First thing this morning we picked up our mail. After two weeks, we really didn’t have that much. Only first class mail is forwarded and the junk mail is throw away at the Kerrville P.O., saving us time.We parked in a downtown park and walked down to the Kenai River where they have a boardwalk and many sets of stairs leading down to the river. Fishermen (and women) step off the last step into the water and start fishing. In July it is referred to as “combat fishing” because you are literally shoulder to shoulder with the other people who are fishing. If you hook a fish and it runs, you have to get everyone in that direction to reel his line in so you can go after your fish.
The boardwalk goes on and on and on… Stairs descend to the water about every 100 ft. The purpose is to give fishermen access to the water without destroying all the vegetation along the bank, which in turn would lead to erosion.

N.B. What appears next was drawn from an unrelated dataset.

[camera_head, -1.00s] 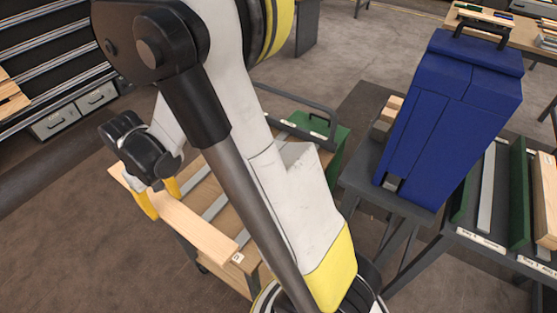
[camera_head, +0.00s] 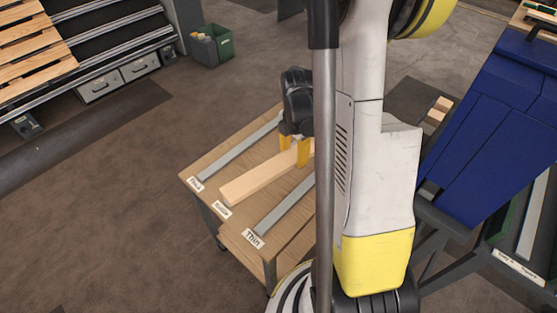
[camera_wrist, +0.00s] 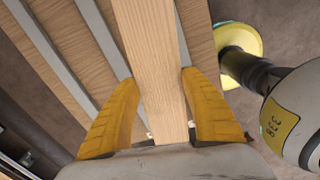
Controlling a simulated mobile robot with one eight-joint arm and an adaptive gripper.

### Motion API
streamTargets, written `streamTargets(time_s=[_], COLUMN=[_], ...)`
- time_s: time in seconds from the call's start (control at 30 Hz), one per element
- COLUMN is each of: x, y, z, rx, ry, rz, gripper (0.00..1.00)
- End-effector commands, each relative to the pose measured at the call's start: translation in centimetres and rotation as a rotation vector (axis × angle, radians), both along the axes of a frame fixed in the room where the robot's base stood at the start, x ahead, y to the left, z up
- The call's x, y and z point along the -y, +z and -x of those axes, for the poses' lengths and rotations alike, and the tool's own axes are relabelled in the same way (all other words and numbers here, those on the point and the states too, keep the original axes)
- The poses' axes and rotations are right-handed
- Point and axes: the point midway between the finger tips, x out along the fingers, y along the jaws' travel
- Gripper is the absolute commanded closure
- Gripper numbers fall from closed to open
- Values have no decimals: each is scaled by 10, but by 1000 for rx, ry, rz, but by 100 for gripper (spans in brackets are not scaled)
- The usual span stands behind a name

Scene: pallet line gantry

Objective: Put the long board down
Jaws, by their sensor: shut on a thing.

The hooligans, a small fish just a little larger than a sardine, are heading upriver to spawn. They stay in the shallow water next to the shore where the current is not as strong. They are so determined that, if a large rock is in their way, they swim over it instead of around it. And if they get stuck on the rock they just swim that much harder to get themselves free.Mostly it is just a steady stream of the fish about 4 ft. wide.
We spoke with a woman at the Visitors Center who said that she had eaten hooligans just a couple of days ago and that they were actually good. The person who cooked them removed the heads and tails, cleaned them inside, rolled them in Zatarain spices, and deep fried them. She really recommended them, so we decided that since they are so plentiful, we’d give them a try. More on the results later.
We managed to grab 5 before they fell through the holes in the net. About this time a guy came along and told us that they make excellent bear bait. Glad we stopped at 5! Jerry deep fried them per the instructions, and they were not terrible. The flavor was OK, but the texture of the meat was not good. I guess because they have so much oil in them, the flesh in very soft and mushy. Also, you have to pick the bones out. Hooligans are not going to rank very high on the menu .
Earlier we went to the Visitors Center. The woman who worked there was from New Orleans and has lived here since 2000. She still had her “Nawlins” drawl, which was obvious when she asked me, “How are y’all doin’?” I admit it was good to hear “Y’all” again.
This is a carving of the man who caught the state record King Salmon back in 1965 along with the fish itself, of course.